◆ **TASK DIRECTIONS**
Check every line below for the string "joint", and copy the lines that contain it.

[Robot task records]

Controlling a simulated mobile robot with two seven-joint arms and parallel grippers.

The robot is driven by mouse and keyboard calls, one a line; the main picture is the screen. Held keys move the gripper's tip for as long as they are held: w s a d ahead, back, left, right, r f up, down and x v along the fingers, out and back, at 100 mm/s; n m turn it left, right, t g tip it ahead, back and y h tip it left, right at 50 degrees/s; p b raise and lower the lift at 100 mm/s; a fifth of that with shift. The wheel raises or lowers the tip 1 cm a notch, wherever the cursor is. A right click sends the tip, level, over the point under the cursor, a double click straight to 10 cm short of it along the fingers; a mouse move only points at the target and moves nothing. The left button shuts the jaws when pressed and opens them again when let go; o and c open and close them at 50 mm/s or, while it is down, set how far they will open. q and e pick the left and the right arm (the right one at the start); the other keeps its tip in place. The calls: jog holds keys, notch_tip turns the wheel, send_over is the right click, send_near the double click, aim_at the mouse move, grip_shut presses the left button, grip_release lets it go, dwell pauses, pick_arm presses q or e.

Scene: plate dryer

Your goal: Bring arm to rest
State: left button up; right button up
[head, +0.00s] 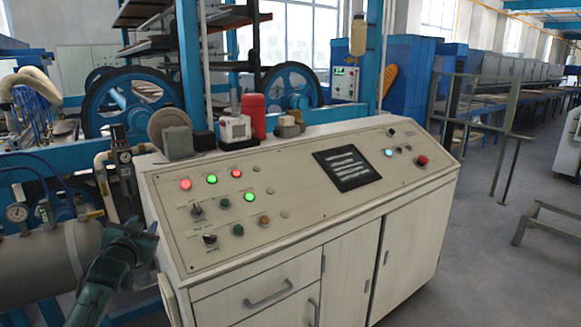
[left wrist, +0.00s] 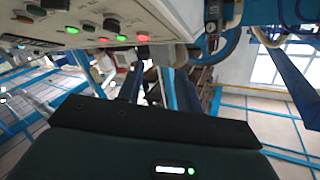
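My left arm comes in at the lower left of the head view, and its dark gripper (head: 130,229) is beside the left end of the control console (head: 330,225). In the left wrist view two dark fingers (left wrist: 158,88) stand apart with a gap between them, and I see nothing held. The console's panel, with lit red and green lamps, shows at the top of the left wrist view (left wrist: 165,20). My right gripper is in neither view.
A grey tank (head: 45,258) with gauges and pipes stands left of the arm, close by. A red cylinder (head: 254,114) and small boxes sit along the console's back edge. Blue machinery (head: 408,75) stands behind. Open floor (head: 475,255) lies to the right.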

* * *

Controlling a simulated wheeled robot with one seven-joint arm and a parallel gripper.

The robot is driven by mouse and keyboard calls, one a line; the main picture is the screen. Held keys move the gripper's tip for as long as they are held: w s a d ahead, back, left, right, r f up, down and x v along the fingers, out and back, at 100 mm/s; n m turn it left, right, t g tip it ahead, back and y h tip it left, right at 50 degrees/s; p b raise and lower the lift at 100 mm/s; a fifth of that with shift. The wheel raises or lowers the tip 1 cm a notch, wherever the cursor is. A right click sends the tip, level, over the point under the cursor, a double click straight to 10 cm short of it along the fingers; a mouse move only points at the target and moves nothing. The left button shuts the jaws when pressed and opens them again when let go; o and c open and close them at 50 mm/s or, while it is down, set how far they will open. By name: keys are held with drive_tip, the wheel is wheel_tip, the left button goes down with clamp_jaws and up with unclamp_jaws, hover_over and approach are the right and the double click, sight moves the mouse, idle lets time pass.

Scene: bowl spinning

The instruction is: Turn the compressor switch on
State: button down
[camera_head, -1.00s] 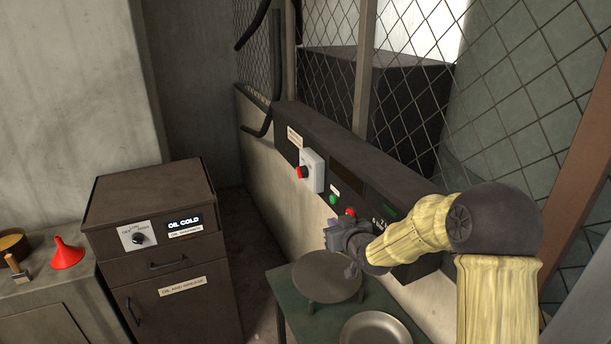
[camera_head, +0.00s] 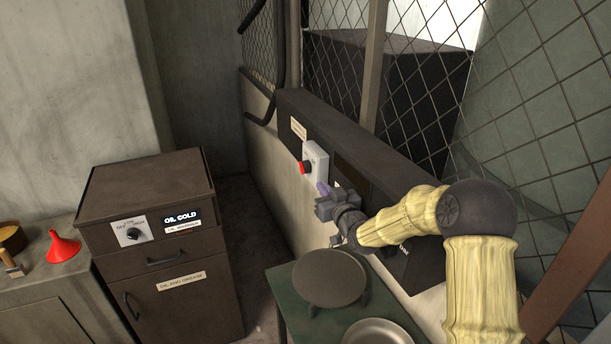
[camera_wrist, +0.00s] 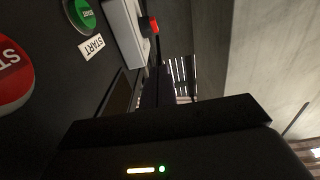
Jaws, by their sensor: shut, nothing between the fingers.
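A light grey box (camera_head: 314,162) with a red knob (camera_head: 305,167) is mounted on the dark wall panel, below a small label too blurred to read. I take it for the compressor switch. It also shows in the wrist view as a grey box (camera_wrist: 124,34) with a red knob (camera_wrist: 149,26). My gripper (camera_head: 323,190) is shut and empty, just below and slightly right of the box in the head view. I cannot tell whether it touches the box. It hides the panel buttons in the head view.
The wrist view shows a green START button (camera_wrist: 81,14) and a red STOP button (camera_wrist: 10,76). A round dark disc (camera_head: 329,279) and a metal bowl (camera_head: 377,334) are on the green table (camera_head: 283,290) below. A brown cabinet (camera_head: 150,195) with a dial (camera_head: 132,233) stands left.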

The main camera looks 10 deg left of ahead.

...

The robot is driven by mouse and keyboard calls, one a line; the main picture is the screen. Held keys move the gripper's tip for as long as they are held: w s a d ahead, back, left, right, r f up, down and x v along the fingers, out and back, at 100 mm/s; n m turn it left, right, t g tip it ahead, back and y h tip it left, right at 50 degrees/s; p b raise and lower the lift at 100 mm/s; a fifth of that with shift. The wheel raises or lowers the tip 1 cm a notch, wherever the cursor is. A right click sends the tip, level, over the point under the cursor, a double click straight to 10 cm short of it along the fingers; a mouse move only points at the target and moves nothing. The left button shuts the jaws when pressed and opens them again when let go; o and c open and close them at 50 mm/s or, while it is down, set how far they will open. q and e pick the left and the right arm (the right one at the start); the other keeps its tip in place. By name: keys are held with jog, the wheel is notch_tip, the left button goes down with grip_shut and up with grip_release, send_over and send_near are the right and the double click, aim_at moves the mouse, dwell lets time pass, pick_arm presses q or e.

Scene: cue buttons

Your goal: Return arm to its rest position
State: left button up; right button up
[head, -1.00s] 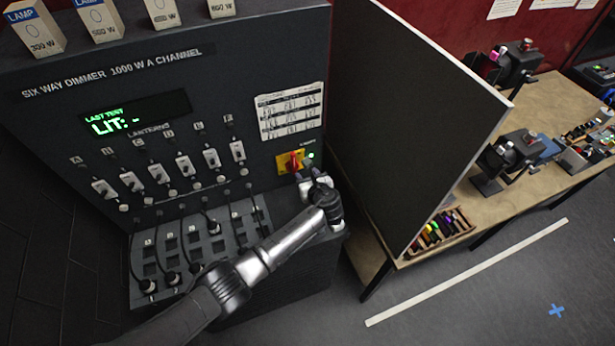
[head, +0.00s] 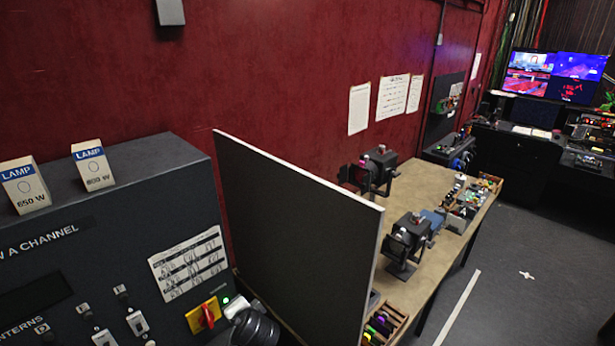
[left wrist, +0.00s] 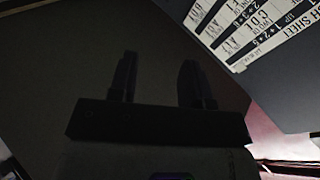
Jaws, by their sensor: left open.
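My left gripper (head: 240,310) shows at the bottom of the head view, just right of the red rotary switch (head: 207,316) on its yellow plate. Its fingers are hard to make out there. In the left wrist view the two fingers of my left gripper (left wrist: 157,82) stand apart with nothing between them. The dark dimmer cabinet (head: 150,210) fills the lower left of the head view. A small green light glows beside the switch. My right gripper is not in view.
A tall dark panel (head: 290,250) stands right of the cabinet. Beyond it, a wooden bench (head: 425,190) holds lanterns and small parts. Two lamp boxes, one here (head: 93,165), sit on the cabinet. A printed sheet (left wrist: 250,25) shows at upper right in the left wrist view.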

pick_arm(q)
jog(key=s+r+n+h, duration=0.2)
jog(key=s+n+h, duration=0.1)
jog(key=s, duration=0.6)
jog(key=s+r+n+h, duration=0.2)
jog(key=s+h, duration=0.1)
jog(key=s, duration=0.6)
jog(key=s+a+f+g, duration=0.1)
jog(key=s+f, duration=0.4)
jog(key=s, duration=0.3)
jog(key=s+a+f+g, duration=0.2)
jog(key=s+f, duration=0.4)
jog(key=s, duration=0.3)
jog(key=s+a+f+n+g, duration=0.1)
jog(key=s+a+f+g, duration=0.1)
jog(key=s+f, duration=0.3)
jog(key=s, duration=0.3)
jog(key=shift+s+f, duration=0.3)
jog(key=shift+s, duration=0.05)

◆ **TASK RESPONSE**
Controlling a simulated mobile robot with two seven-joint arms and parallel grippers.
Controlling a simulated wheeled robot with one seven-joint arm and a parallel gripper.

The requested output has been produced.